By Abubakari Seidu Ajarfor
The West African Examinations Council (WAEC) has indicated plans to fully roll out modern techniques of curbing examination malpractices using the latest e-Marking software to assess the performance of candidates who sit for their final examination.
The Council which is saddled with high cases of examination malpractices has also adopted strategies to install Closed-Circuit Television (CCTV) cameras at examination centres to check candidates who connive with invigilators to cheat during exams.
Speaking at a seminar to educate the media on Operational Procedures of WAEC in Accra, the Acting Head of Test Administrative Division, WAEC, Ms J. Vanderpuje said the WAEC operational procedures ensures the validity and reliability of test scores butdue to the high incidence of examination malpractices which has bedeviled the Council, test scores and instruments turns up to be unreliable and invalid.
She indicated that out of the 287,353 candidates who sat for the 2017 West African Senior School Certificate Examination (WASSCE), 13,793 candidates were involved in malpractices representing the highest with 4.80percent.
Ms Vanderpuje added that 2006 which marked the end of the SSSCE system, recorded the highest cases in history when the WASSCE system was newly introduced into the country.
According to her, out of the 120,492 candidates who sat for the WASSCE, 9,872 candidates were involved in exams malpractices representing 8.19percent however, due to certain interventions and new approaches undertaken by the Council, the figure reduced to 4,101 cases in 2007 representing 3.16percent.
She indicated that 316,980 candidates have been registered to sit for the 2018 WASSCE adding that 946 schools, 125 depots and 946 supervisors have been registered.
Ms. Vanderpuje cited cases such as leakage of exam papers, impersonation, collusion, seeking assistance from non-candidates, sending prepared notes, programmable calculators, mobile phones and other communication device into the exam hall as trends in examination malpractices.
She said they are faced with the current challenge of rogue websites, mobile related cases, interference by community leaders, registration of unqualified candidates such as form two students for final exams and poor supervision and invigilation.
Ms Vanderpuje intimated that the Council has adopted certain key interventions such as sensitization programs in schools, adverts and radio programs as well as publication of names and schools of offenders in the national dailies to reduce the malpractices.
According to her, the Council has collaborated with the National Security and allied bodies to track down rogues websites as well as review the WAEC law, West African Examinations Council Act 2006 (Act 719) to make punishment for offenders stiffer.
Ms Vanderpuje called for the collective and collaborative effort by all stakeholders to reduce the examination malpractices in the country.
She emphasized that this stakeholder effort is necessary to protect the integrity of our educational systems and credibility of certificates issued by WAEC for use in the sub-region and beyond.

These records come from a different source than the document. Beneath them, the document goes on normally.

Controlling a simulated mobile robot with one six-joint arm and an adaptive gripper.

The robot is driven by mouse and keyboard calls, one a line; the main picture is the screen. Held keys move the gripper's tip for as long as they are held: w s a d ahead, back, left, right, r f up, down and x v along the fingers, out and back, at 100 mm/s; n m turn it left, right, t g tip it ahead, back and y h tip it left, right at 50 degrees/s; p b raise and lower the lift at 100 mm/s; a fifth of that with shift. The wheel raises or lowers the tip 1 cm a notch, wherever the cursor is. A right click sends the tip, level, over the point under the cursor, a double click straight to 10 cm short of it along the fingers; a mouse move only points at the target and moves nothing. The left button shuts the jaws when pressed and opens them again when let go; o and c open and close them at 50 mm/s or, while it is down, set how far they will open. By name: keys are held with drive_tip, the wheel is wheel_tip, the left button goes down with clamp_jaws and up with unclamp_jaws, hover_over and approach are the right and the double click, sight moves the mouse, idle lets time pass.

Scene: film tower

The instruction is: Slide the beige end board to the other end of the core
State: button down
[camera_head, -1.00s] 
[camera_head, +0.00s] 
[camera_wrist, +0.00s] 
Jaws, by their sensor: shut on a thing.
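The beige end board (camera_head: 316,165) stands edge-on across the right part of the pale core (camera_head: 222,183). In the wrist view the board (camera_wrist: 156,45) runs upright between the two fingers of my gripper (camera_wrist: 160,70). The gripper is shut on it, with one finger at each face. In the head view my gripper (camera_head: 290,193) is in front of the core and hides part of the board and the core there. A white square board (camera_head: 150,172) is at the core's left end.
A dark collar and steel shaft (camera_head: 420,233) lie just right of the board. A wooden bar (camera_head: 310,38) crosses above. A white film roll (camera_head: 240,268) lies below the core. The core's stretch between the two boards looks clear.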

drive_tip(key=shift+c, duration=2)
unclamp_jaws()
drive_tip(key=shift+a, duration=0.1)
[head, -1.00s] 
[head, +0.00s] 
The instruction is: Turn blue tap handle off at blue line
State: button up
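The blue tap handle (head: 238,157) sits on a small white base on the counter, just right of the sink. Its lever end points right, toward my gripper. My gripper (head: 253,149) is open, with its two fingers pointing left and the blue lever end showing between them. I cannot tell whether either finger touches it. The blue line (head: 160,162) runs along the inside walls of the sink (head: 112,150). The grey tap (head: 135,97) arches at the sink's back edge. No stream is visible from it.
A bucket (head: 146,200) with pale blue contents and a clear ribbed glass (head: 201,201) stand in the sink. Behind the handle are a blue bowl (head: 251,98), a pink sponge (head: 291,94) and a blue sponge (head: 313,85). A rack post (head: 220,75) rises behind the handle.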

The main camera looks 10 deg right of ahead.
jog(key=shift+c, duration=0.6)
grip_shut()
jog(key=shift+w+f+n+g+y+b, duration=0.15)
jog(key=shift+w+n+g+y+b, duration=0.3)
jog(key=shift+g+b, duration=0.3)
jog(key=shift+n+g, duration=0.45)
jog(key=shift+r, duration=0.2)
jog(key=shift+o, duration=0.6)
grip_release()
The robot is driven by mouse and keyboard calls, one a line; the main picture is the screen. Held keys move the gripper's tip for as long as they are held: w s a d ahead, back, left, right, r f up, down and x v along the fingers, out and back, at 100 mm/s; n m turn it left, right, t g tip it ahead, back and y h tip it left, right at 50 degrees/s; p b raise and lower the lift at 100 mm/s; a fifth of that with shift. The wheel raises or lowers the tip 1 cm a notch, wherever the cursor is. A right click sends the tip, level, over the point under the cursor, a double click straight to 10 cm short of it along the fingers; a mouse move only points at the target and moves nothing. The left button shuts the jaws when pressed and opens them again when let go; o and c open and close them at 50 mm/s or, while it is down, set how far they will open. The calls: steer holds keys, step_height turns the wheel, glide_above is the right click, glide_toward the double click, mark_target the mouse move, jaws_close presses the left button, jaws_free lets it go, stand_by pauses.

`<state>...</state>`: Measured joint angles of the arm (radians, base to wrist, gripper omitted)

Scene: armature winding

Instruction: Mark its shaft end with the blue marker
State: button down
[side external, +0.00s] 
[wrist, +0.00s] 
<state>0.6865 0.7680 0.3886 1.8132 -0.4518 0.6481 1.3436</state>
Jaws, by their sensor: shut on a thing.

The Head of National Office of The West African Examination Council (WAEC), V. Reverend Sam Nii Nmai Ollennu who refuted the claim that WAEC question are often repeated every year said questions may sound repetitive but different in approach and presentation, and usually varies every year.
On the issue of leakages, he said usually the printing of the exam questions were outsourced to local printers which nicodemously found its way into the public domain however, the Council has put in place measures to block the loopholes.
Rev. Sam indicated that in cases where the Council detects serious cases and decided to cancel the entire examination,it cost them about Gh₵5million to re-administer the questions which is not only expensive but terrible.
According to him, Ghanaians do not seems to border about children cheating in the examination hall to pass their exams but are often worried so much and always seen appealing for sympathy when their wards examination papers or entire results have been cancelled.
On the issue of candidate unable to write their papers due to certain challenges in accessing or locating their exam centres, he said the allocation of examination centres is the sole responsibility of the Ghana Education Service (GES) however, WAEC is responsible for the printing and transportation of question papers.